» **WHAT IS EXPECTED**
Pick out each line below containing "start".

» **GIVEN DATA**

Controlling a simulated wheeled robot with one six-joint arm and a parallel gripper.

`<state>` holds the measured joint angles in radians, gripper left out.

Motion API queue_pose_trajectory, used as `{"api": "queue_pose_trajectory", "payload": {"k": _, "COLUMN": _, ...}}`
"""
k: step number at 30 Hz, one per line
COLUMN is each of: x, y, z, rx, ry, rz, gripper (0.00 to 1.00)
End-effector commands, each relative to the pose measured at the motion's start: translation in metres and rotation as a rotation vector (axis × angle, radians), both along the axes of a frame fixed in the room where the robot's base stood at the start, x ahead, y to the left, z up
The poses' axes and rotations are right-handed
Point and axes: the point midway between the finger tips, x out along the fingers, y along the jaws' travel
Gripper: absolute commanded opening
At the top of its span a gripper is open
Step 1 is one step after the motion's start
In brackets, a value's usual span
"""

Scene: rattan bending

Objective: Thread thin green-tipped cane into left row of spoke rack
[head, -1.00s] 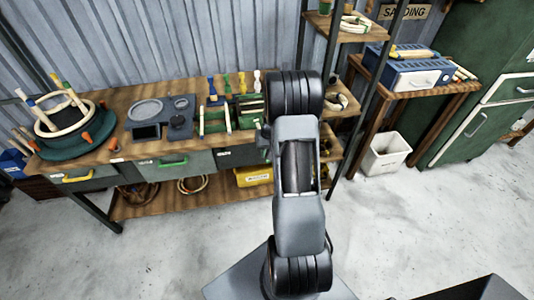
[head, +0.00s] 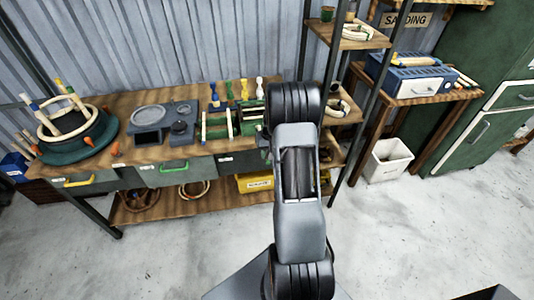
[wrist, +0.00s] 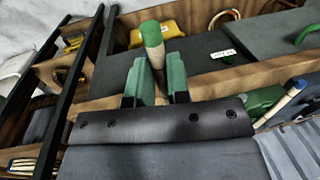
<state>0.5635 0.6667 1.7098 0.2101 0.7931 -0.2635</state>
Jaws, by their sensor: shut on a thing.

» **THE OUTPUT**
End-effector commands, each relative to the pose measured at the motion's start: translation in metres and rotation as a rotation vector (axis × angle, radians), both along the axes of a frame fixed in the room where the robot's base stood at the start, x ahead, y to the left, z up
Step 1 is one step after the motion's start

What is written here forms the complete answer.